Another film shot on the Coast is making its way around pay-per-view. Emling said the Dolph Lundgren vehicle "Shark Lake" can be found on the pay service Video On Demand.
The film "Iniquity" is filming in the area. Executive producer Darnell Fayard Sheffield said the movie is halfway through shooting.
"We have had to fight the weather a lot," she said. "We project to complete the filming in March and have a release sometime in the fall."
Drafthouse films announced earlier this month it has bought and will distribute "Raiders! The Story of the Greatest Fan Film Ever Made," a documentary about three Coast kids who made a shot-for-shot remake of "Raiders of the Lost Ark."
Emling said he hasn't seen a release date for the Bruce Willis action vehicle "Precious Cargo," which was filmed along the Coast during the summer.
Although the film's office was in Biloxi, most of it was shot in Gulfport.
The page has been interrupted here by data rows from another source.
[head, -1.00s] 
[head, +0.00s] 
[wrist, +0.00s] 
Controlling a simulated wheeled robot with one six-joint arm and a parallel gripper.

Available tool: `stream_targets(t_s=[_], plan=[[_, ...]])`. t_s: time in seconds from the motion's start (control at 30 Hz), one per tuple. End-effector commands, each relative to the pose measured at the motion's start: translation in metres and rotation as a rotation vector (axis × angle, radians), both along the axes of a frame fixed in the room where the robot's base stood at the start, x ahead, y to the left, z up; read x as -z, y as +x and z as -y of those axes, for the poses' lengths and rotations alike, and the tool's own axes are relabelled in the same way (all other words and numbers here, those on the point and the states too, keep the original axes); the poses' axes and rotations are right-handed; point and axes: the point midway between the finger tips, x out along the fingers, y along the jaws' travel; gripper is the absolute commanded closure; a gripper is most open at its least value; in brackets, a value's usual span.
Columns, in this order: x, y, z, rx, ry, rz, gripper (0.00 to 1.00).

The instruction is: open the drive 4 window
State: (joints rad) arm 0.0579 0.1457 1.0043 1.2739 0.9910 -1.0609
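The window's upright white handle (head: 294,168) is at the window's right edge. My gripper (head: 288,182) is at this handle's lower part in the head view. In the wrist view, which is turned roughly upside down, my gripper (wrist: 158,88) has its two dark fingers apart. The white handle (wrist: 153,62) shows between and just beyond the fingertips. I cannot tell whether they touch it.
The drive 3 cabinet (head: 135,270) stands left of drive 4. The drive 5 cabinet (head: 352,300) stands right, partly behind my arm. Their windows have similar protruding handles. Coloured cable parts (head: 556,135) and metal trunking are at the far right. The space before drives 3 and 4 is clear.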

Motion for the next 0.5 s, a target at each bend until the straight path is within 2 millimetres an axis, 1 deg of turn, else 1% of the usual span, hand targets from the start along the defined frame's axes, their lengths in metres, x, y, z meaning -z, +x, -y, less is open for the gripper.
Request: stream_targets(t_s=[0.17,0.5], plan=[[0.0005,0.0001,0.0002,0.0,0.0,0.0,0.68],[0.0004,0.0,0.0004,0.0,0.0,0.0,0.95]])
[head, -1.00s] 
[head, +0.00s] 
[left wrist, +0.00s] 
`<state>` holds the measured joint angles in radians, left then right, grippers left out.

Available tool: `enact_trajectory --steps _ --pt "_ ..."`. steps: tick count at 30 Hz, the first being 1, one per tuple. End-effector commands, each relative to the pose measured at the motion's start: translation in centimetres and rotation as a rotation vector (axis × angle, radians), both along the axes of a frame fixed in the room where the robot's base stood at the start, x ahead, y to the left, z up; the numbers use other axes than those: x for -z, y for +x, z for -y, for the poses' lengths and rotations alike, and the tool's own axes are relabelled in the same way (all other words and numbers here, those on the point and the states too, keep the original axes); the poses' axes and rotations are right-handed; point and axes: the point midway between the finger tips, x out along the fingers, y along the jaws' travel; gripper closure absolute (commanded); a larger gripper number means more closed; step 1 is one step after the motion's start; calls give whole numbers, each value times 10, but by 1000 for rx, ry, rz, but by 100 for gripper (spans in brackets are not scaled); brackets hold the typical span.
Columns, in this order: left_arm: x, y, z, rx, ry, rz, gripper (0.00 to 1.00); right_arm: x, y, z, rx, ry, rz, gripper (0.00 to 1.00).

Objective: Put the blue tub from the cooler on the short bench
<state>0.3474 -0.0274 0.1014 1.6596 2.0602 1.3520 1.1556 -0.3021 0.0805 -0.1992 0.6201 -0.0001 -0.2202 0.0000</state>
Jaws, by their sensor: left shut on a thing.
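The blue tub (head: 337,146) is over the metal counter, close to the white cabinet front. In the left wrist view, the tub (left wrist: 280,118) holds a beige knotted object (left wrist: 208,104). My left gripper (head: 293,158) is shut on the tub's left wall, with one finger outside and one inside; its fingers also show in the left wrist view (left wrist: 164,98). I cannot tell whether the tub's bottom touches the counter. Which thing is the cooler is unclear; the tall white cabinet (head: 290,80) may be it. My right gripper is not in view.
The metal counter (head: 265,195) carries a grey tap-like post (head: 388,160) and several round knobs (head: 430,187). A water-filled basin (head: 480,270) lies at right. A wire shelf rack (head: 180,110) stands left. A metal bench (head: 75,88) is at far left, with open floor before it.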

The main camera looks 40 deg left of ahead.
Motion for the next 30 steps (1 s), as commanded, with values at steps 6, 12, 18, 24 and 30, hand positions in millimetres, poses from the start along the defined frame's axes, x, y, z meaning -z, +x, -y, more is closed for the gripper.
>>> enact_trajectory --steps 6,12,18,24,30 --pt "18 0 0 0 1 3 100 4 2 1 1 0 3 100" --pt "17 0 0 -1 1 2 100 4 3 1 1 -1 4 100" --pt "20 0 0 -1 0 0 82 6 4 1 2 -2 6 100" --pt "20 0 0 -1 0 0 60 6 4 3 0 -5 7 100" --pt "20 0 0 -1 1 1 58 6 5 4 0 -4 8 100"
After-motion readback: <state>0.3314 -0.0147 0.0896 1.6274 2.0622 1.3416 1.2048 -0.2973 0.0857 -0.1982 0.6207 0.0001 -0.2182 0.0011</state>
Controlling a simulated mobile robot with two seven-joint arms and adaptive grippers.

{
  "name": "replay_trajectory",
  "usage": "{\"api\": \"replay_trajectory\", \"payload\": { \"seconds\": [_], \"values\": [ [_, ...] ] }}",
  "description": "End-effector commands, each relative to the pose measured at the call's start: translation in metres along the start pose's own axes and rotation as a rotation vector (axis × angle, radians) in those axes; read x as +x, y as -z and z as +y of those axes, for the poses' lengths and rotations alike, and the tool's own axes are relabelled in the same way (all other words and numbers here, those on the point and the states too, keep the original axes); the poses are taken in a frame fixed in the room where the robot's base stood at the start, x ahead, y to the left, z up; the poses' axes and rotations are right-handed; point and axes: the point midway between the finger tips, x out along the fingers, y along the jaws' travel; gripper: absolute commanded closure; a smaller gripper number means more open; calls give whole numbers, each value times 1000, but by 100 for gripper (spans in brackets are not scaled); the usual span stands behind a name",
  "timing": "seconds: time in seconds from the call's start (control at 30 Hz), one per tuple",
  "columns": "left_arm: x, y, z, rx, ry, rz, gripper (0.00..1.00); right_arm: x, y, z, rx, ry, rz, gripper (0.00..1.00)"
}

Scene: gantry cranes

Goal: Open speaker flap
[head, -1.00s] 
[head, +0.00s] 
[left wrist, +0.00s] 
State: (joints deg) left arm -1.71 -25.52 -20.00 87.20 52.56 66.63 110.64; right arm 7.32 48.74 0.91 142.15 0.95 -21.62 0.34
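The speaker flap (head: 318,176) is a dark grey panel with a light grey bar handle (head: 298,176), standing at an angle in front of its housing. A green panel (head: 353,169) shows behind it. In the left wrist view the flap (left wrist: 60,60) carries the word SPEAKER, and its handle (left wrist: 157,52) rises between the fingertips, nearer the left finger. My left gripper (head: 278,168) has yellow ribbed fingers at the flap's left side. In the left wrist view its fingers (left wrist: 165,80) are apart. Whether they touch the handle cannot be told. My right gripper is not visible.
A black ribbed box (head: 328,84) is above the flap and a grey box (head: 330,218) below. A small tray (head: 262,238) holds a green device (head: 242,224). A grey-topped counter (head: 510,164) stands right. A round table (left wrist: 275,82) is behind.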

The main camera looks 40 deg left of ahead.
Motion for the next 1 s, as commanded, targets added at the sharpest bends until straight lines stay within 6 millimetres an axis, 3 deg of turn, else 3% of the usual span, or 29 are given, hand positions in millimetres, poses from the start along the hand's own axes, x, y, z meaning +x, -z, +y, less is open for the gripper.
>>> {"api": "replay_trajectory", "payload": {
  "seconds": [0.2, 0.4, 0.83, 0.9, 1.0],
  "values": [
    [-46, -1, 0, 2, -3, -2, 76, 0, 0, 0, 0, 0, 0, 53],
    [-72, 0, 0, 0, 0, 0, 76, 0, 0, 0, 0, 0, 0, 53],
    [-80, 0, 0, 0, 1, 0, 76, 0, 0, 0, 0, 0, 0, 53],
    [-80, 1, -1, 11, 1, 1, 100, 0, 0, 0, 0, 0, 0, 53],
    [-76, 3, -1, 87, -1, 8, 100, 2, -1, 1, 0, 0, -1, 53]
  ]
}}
Gulfport Mayor Billy Hewes said he remembered being excited when he heard filming was going to take place on the Coast.
"I was contacted by the (Mississippi Development Authority) and told this movie wanted to shoot here and it was bigger budget film and it was already pre sold to a large degree," Hewes said. "They came in and started asking us about places they could shoot and asked us for our ideas, and they told us about the movie."
Hewes said he inadvertently made himself a part of the shoot.
"I told them if they wanted to go out on the water that I had a boat and they were welcome to go," he said. "I was just doing was I was supposed to do, which is be hospitable to folks. They ended up wanting to do a chase scene on the water. You just never know."
State movie industry
Hewes said the state has become an attractive place for filmmakers because of the success of movies such as "The Help" and "Get On Up," both of which were shot in Mississippi.
"I think we will see more filming in Mississippi in general," he said. "There are a lot different looks that directors are looking for."
One of the reasons for the sudden popularity in filming in South Mississippi is a film incentive through the MDA.
The Mississippi Motion Picture Incentive Program is a tax incentive created by the MDA designed to bring more filmmakers to the state. It rebates certain expenses to the film's production company.
The cap on the rebate program is $20 million.
A recent PEER evaluation of the state's film office showed a deficiency in having a trained, film-ready workforce.
Hewes said training for film workers may be on the horizon.
"Some of our universities are trying to embrace the technical training that is required for the industry because when they come in, they are looking for some folks that are skilled," he said. "USM at Gulf Park is trying to bring some of this along."